Possibly-Related Info
One hint I can find is that there are bootstrap issues in some of the logs, one suspicion I have is that we may need to tweak the pipeline to run with --single-version=loose
or --single-version=ignore
:
ERROR [single_version_dependencies] Multiple version ranges for the same dependency
were found declared across different package.json files. Please consolidate
those to match across all package.json files. Different versions for the
same dependency is not supported.
If you have questions about this please reach out to the operations team.
The conflicting dependencies are:
cypress
9.5.4 => opensearch-dashboards
^13.6.0 => observability-dashboards
I also have asked some other coworkers about the logs and got directed to this dashboards issue about failing Windows tests, which also seems related, citing that the logs mention permissions issues for deleting test files (or perhaps something about running shell on Windows):
Traceback (most recent call last):
File "C:\Users\Administrator\jenkins\workspace\distribution-build-opensearch-dashboards\src\run_build.py", line 113, in <module>
sys.exit(main())
File "C:\Users\Administrator\jenkins\workspace\distribution-build-opensearch-dashboards\src\run_build.py", line 93, in main
builder.build(build_recorder)
File "C:\Users\Administrator\jenkins\workspace\distribution-build-opensearch-dashboards\src\build_workflow\builder_from_source.py", line 56, in build
self.git_repo.execute(build_command)
File "C:\Users\Administrator\jenkins\workspace\distribution-build-opensearch-dashboards\src\git\git_repository.py", line 85, in execute
subprocess.check_call(command, cwd=cwd, shell=True)

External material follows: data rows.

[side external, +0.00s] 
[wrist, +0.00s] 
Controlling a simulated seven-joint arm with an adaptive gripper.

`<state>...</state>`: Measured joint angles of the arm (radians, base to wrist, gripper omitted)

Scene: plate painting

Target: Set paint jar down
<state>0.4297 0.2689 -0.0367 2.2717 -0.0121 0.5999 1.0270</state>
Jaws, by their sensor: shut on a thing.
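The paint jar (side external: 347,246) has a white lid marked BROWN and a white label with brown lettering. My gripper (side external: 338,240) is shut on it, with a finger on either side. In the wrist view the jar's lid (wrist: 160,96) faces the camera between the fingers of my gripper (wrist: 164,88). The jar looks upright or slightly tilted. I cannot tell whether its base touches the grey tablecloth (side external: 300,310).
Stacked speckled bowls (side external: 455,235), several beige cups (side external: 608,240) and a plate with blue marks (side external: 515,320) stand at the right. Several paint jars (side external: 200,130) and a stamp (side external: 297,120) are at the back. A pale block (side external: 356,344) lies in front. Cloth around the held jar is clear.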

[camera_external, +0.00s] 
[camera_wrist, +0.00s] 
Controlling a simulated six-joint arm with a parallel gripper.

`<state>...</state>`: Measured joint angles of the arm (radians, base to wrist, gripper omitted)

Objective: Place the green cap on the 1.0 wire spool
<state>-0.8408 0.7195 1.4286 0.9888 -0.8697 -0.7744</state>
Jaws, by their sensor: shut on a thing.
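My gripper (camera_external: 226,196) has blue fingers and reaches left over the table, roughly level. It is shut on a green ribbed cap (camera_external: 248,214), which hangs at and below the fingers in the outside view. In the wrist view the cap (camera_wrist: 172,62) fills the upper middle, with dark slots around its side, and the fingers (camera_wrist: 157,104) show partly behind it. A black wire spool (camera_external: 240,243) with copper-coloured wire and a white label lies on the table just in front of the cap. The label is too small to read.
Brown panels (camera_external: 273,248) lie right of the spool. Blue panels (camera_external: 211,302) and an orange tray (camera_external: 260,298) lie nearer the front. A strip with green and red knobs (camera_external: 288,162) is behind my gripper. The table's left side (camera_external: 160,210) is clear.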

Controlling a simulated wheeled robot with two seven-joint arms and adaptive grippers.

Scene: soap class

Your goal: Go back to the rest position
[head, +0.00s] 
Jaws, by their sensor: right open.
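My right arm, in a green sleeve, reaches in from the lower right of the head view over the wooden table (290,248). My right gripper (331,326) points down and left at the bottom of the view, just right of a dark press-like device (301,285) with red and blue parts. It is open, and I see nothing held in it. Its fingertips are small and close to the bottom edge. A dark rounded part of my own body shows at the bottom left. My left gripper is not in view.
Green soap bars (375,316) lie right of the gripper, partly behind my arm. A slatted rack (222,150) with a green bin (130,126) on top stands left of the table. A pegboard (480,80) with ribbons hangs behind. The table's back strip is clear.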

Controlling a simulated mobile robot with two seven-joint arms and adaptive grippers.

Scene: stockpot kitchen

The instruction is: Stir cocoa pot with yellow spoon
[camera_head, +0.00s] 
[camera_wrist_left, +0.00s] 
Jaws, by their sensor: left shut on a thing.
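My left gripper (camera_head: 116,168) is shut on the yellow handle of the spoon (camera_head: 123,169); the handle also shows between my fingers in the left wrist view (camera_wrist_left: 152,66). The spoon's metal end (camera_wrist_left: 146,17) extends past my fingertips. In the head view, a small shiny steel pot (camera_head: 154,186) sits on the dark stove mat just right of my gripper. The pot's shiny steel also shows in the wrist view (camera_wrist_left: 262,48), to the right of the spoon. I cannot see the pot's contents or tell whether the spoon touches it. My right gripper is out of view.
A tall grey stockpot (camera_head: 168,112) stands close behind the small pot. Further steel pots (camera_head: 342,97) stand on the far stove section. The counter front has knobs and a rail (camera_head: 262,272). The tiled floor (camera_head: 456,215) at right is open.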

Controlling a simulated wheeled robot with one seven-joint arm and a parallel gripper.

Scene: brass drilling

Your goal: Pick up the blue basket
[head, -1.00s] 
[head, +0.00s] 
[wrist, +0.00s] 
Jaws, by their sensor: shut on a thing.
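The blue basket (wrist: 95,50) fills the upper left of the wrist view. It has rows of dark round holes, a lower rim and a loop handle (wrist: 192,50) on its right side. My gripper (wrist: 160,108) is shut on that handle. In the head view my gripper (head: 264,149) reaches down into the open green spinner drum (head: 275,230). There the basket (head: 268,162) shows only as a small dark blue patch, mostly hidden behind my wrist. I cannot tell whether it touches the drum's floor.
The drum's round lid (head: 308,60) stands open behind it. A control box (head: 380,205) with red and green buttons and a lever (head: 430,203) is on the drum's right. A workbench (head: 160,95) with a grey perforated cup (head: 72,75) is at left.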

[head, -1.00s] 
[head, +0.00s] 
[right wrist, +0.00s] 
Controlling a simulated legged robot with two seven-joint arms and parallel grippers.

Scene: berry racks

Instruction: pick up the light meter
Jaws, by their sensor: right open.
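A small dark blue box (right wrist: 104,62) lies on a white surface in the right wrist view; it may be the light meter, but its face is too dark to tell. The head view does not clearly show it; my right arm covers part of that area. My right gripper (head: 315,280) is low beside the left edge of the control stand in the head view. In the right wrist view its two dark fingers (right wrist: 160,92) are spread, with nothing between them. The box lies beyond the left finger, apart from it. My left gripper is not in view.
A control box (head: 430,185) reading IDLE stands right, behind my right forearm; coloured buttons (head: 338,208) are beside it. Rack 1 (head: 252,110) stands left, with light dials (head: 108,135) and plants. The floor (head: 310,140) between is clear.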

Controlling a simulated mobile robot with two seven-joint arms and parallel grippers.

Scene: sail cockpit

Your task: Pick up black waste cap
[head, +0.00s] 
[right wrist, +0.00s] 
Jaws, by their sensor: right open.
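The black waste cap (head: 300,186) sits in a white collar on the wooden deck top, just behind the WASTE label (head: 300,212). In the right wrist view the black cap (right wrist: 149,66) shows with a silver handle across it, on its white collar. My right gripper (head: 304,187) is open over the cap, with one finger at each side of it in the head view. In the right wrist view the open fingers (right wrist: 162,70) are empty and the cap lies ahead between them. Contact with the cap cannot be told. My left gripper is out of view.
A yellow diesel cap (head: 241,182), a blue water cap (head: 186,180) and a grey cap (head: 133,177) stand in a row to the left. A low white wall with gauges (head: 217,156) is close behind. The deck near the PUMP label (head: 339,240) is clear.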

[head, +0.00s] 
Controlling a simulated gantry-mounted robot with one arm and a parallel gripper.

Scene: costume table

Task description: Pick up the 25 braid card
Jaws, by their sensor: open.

File "C:\Users\ContainerAdministrator\scoop\apps\python39\3.9.13\lib\subprocess.py", line 373, in check_call
raise CalledProcessError(retcode, cmd)
subprocess.CalledProcessError: Command 'bash C:\Users\Administrator\jenkins\workspace\distribution-build-opensearch-dashboards\scripts\components\OpenSearch-Dashboards\build.sh -v 3.0.0 -p windows -a x64 -d zip -s false -o builds' returned non-zero exit status 1.
script returned exit code 1
Question
Why is the distribution failing? Is it a problem with our plugin, or is it an issue in the build pipeline? Is pipeline.log
even the right place to look to debug this?
Context
I'm working on understanding and resolving these issues for our goal to fix all the flaky distribution tests by 2.14: opensearch-project/dashboards-observability#1670.
@peterzhuamazon can you take a look and help out here? I think all/most plugins are getting this autocut on main
Tagging @rishabh6788 to help here.
[Triage]
As the 2.14.0 release is moving forward, I assume this issue is fixed, @rishabh6788 can you please let us know?
Thanks
One hint I can find is that there are bootstrap issues in some of the logs, one suspicion I have is that we may need to tweak the pipeline to run with --single-version=loose or --single-version=ignore
We should be using --single-version=loose
wherever OSD is being bootstrapped. The ignore
option should only be used for debugging and never in production or test builds.
... got directed to opensearch-project/OpenSearch-Dashboards#5688 about failing Windows tests
Cleaning all empty folders recursively
and other folder deleting failures are caused by a race to delete a folder and its parent by different parallel processes. I am working on rewriting this functionality in OSD. If this is a widespread pain, I can prioritize it.